The CAPEX survey shows that this increase is a precursor to even stronger growth in the period ahead as several large resource projects continue to ramp up. Expected total capital expenditure for 2011-12 is over 30 per cent higher than the corresponding estimate for 2010-11. Expected capital expenditure for the mining industry in 2011-12 is over 70 per cent higher than the corresponding estimate for 2010-11, highlighting the very bright outlook for the mining industry in particular.

The Government is making way for the expected surge in private business investment through the withdrawal of fiscal stimulus and the broader fiscal consolidation that is now underway.  Public investment spending fell by 0.7 per cent in the March quarter, underpinned by a fall in state and local spending, consistent with the withdrawal of the Government’s fiscal stimulus. 

It is estimated that the withdrawal of the fiscal stimulus detracted 0.4 percentage points from GDP growth in the quarter. More broadly, the Government is undertaking a record fiscal consolidation of 3.8 per cent of GDP over two years.

The terms of trade rose 5.8 per cent in the quarter to be over 22 per cent higher through the year, reaching their highest level since 1950-51.  This increase was reflected in a rise in nominal GDP of 0.7 per cent in the quarter, an increase of over 7 per cent over the past year.

Despite the temporary impact of this year’s natural disasters, our economic fundamentals remain some of the best in the developed world. Growth should recover strongly as mines return to more normal levels of production capacity. Unemployment is low and job creation is strong.
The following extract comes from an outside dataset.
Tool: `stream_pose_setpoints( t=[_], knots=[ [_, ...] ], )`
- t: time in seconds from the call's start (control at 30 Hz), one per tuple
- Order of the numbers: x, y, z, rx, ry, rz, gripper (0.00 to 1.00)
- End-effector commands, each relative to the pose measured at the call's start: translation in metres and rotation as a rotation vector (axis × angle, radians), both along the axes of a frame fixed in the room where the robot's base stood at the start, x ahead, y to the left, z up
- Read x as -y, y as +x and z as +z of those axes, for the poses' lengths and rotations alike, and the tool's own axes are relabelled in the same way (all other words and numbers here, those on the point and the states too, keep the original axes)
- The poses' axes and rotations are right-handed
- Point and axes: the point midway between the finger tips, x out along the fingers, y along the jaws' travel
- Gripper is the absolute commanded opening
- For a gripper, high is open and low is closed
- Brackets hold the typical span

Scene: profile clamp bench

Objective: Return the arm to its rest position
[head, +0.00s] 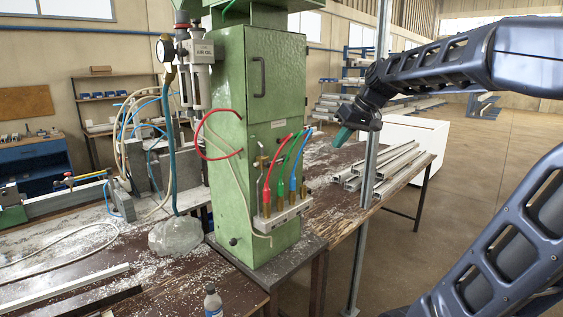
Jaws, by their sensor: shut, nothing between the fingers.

Australia’s terms of trade are at record levels and a strong pipeline of mining investment is now well underway.

The Government will continue the strong economic management that has seen Australia fight off recession and create around 700,000 jobs so far.  In particular, the Government has delivered another responsible Budget to prepare our country for the opportunities ahead, and is getting on with the big reform tasks such as pricing carbon pollution.